Recién afirmó que en Zazie hizo lo que realmente le gustaba. ¿Eso significa que sintió más placer escribiendo este libro en relación a los anteriores?

-Es bastante difícil de precisar. Hago grandes esfuerzos para escribir. Soy perezoso. Hay autores, estoy seguro de ello, que disfrutan escribiendo. Yo no. Es trabajo. Y si bien se trata de un trabajo que me gusta, de ningún modo es “soplar y hacer botellas”.

¿Cree que estos cinco años de espera resultaron útiles para la maduración de la novela?

-No tengo idea. Obviamente, es algo con lo que he vivido durante cinco años. Al cabo de ese tiempo, durante esos cinco años, pensaba y trabajaba mentalmente en función de la novela. Incluso en los días en los que no trabajaba ni pensaba en ella.

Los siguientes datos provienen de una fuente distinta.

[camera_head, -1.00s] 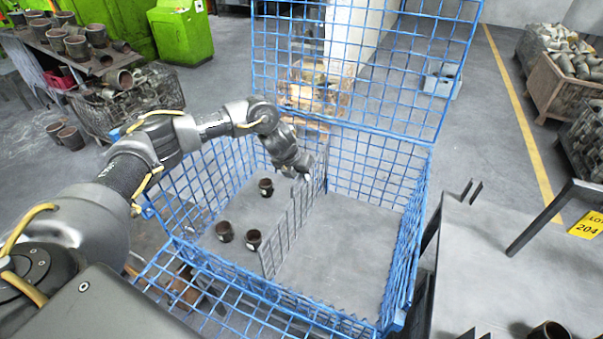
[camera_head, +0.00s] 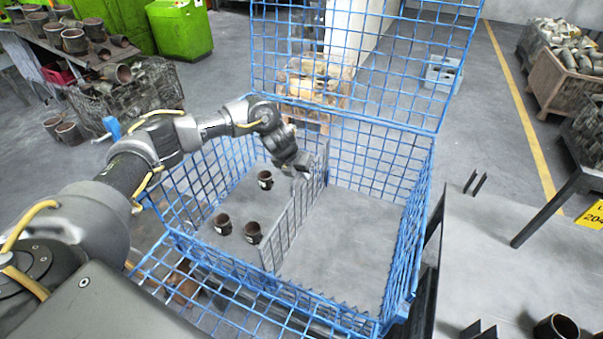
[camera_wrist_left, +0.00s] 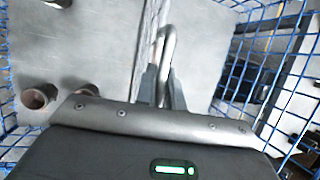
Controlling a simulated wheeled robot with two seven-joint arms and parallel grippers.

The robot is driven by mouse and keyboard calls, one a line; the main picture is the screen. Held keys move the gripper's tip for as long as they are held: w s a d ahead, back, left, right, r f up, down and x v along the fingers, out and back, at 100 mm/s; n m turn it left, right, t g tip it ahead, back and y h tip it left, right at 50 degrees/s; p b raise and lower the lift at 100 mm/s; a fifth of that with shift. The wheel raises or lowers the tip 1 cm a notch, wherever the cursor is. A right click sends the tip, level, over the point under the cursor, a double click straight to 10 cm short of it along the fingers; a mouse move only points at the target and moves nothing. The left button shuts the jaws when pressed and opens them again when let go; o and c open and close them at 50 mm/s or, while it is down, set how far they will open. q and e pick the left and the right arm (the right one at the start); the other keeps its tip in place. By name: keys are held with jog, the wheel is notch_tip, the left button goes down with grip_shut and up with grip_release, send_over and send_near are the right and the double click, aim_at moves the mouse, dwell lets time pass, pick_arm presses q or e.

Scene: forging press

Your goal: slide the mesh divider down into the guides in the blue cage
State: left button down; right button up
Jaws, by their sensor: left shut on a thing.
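The blue cage (camera_head: 408,262) stands open in front of me, its lid raised at the back and its front panel folded down. The grey mesh divider (camera_head: 297,222) stands upright inside it, its lower edge at or close to the cage floor. Whether it sits in the guides I cannot tell; the guides are not clear. My left gripper (camera_head: 303,168) is shut on the divider's top edge. In the left wrist view the gripper (camera_wrist_left: 162,85) grips a light rounded bar, with the divider (camera_wrist_left: 150,40) running away from it. My right gripper is out of view.
Three dark cups, such as this one (camera_head: 222,223), stand on the cage floor left of the divider. The floor right of it is clear. A grey table (camera_head: 490,260) stands to the right of the cage. Loaded bins (camera_head: 560,85) stand further back right.

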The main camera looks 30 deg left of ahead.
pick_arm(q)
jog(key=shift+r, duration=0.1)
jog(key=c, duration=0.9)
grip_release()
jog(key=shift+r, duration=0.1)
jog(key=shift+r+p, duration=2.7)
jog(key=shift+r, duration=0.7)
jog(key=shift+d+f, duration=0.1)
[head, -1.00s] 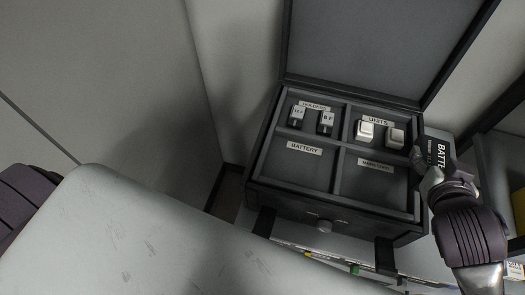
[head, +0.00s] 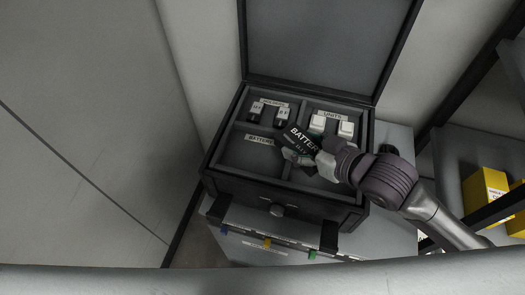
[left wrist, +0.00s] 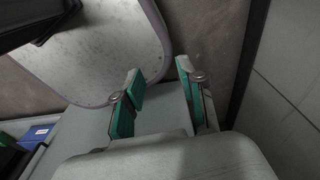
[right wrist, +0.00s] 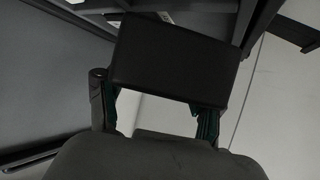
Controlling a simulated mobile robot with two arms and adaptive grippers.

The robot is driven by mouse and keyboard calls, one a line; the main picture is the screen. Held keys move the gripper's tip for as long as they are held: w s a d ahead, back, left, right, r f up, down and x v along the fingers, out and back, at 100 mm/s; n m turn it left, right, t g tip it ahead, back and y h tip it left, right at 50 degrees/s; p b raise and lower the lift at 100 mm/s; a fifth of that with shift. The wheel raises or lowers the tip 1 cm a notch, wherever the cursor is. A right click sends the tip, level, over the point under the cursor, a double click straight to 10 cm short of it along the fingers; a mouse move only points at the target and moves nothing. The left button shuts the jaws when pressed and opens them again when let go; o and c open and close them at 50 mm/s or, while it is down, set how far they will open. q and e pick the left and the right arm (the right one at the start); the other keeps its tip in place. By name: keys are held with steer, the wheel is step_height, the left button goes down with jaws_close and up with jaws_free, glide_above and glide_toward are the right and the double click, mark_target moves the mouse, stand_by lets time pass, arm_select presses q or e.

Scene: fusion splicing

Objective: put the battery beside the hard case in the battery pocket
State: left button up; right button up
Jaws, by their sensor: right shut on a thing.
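The battery (head: 301,140) is a dark block with a white BATTERY label. My right gripper (head: 297,157) is shut on it and holds it over the middle divider of the open hard case (head: 225,180), near the battery pocket. In the right wrist view the battery (right wrist: 175,62) is a dark block between the fingers (right wrist: 155,115). The battery pocket (head: 247,157) is the front left compartment, with a BATTERY label at its back; it looks empty. Its right edge is partly hidden by the gripper. My left gripper (left wrist: 160,105) is open and empty in the left wrist view, away from the case.
Two holders (head: 268,114) sit in the back left compartment, and two white units (head: 332,126) in the back right. The raised lid (head: 310,45) stands behind. A shelf with yellow boxes (head: 485,190) is at the right.

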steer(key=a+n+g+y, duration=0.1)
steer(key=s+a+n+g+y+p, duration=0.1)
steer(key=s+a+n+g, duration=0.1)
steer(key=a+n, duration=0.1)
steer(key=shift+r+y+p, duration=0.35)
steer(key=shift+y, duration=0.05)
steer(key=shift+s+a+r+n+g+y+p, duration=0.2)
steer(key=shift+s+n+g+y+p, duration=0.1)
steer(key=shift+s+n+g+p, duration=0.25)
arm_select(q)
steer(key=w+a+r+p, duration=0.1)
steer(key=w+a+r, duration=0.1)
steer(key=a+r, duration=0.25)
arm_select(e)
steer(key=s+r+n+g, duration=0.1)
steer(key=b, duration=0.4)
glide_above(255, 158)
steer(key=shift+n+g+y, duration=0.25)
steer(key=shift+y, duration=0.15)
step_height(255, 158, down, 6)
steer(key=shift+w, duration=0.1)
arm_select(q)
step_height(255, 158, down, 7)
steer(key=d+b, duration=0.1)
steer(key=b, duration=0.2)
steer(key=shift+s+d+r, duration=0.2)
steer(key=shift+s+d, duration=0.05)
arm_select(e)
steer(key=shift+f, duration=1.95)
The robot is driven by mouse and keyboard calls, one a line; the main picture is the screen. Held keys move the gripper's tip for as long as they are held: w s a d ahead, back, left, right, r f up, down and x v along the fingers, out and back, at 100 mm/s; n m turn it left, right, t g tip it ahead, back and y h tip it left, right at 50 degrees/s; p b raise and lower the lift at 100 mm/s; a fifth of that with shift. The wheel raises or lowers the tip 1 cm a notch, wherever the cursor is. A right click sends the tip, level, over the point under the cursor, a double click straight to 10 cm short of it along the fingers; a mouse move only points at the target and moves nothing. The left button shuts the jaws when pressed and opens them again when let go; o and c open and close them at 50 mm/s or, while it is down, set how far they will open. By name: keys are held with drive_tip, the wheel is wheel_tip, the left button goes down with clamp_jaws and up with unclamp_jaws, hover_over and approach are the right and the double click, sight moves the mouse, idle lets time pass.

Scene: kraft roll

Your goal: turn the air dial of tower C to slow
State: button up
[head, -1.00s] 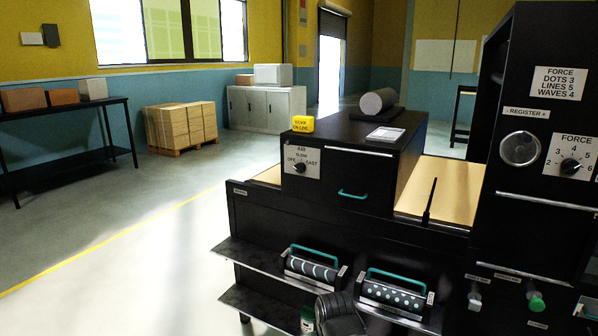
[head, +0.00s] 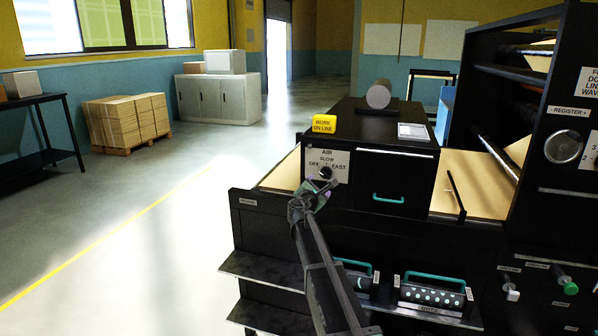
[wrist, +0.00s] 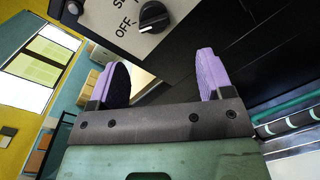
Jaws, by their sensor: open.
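The black air dial (head: 325,173) sits on a white plate (head: 342,161) marked AIR, with OFF, SLOW and FAST, on the black tower's front. In the wrist view the dial (wrist: 153,15) is at the top; a pale mark on it seems to face OFF, and SLOW is cut off. My gripper (head: 324,188) is just below and in front of the dial in the head view, partly overlapping its plate. In the wrist view my gripper (wrist: 162,66) has its two purple fingers wide apart, empty, short of the dial and not touching it. No tower letter is readable.
A yellow WORK ON LINE block (head: 323,124) and a grey roll (head: 378,94) stand on top of the tower. A teal drawer handle (head: 388,199) is right of the plate. Teal-handled rollers (head: 432,291) sit on the lower shelf. The floor to the left is open.

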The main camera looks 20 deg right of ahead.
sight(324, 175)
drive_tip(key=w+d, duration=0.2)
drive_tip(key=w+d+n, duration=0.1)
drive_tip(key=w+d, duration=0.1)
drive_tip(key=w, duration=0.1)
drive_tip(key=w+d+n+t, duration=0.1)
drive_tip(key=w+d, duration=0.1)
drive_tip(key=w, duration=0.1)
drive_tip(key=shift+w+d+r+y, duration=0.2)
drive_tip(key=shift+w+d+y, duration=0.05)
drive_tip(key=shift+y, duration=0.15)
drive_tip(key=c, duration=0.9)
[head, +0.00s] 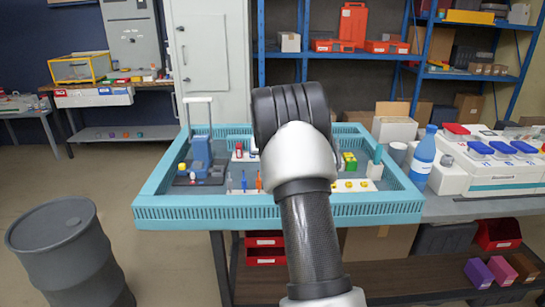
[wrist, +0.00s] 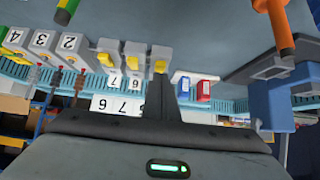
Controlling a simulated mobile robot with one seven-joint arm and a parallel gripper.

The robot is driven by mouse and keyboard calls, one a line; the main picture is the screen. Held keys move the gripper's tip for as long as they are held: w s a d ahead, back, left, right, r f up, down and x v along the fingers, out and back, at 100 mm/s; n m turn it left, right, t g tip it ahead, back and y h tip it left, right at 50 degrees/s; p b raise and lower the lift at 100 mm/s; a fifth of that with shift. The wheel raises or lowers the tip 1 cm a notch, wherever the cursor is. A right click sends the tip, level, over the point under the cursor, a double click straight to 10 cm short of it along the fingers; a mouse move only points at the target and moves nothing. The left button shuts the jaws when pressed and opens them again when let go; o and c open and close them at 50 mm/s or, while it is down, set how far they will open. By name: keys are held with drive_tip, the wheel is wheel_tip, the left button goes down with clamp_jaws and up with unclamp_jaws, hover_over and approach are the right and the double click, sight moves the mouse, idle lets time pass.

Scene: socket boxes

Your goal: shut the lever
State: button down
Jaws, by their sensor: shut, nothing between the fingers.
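My gripper (wrist: 182,78) shows dark in the wrist view, its fingers shut with nothing between them. Its tip is close to a grey box with a yellow lever (wrist: 160,66), at the right end of a row. Whether it touches is unclear. Two more grey boxes with yellow levers (wrist: 134,62) (wrist: 107,58) stand to its left. I cannot tell for certain which lever is the task's one. In the head view my arm covers the gripper and the middle of the teal-rimmed tray (head: 180,212).
A blue device (head: 201,150) stands at the tray's left; a blue block shows in the wrist view (wrist: 272,100). Orange (wrist: 276,25) and green (wrist: 66,9) handles stand near. A blue bottle (head: 423,158) is right of the tray, a grey barrel (head: 68,255) at left.

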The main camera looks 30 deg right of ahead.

¿Qué ocurre con los escritores que se ven ocupados por otras tareas, como aquellos que trabajan en una oficina por ejemplo?

-Hay tiempo. Siempre hay tiempo para todo. En necesario hacer del tiempo algo precioso.

Y usted, ¿cuándo escribe?

-No importa demasiado cuándo. Para Zazie…, el comienzo y los primeros cinco o seis capítulos los escribí durante unas vacaciones, y luego el resto.

¿Y de no haber sido escritor?

-¿Qué hubiese hecho? Qué pregunta más curiosa. Un montón de cosas. Podría citar muchos oficios: modisto, cocinero, banquero.

¿Y por qué no filósofo? A fin de cuentas, se puede considerar como si lo fuese.

-Creo que la filosofía no necesita ser escrita.